Print exactly the part opening with the line containing "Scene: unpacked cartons" and closing with the line containing "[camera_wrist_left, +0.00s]", with both of those lines included.
***
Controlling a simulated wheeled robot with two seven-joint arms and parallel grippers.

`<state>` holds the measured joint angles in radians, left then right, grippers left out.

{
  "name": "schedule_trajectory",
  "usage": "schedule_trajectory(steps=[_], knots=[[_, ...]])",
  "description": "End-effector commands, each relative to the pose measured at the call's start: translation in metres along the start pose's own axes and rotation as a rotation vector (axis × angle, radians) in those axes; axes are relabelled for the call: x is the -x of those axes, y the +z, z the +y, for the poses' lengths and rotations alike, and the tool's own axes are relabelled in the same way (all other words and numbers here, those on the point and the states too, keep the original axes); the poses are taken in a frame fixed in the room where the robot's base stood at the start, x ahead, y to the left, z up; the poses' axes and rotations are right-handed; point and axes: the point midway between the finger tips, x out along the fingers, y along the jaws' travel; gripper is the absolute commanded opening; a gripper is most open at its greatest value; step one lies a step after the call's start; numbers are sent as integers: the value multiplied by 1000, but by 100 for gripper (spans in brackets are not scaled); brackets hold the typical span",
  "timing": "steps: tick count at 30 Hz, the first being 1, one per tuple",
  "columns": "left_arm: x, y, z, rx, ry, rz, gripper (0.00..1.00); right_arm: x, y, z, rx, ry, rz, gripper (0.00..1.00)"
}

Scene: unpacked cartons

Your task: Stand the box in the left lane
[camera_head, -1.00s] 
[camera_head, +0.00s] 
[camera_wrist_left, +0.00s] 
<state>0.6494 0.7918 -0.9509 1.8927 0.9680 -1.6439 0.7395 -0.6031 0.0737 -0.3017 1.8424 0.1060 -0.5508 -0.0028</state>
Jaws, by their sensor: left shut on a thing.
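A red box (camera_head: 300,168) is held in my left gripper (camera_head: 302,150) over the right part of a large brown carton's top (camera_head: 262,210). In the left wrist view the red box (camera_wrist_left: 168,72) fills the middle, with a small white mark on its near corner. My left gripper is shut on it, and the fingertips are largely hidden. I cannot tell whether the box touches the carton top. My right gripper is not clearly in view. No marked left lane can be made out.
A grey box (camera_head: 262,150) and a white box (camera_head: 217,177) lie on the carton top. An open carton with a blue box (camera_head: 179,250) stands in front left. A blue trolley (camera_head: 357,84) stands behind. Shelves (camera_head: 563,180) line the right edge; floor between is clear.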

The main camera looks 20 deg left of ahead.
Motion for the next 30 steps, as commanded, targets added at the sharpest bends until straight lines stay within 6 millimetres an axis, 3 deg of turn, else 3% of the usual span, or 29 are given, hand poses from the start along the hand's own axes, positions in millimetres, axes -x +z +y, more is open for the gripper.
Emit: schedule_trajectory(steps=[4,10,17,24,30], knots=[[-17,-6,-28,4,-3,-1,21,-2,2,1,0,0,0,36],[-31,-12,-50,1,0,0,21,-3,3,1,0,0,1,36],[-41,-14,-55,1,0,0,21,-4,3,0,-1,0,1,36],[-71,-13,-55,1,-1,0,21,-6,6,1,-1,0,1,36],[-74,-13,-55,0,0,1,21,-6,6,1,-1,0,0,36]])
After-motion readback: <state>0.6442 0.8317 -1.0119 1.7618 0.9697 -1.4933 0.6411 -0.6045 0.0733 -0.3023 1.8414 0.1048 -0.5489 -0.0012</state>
***
CORRECT RESPONSE:
Scene: unpacked cartons

Your task: Stand the box in the left lane
[camera_head, -1.00s] 
[camera_head, +0.00s] 
[camera_wrist_left, +0.00s] 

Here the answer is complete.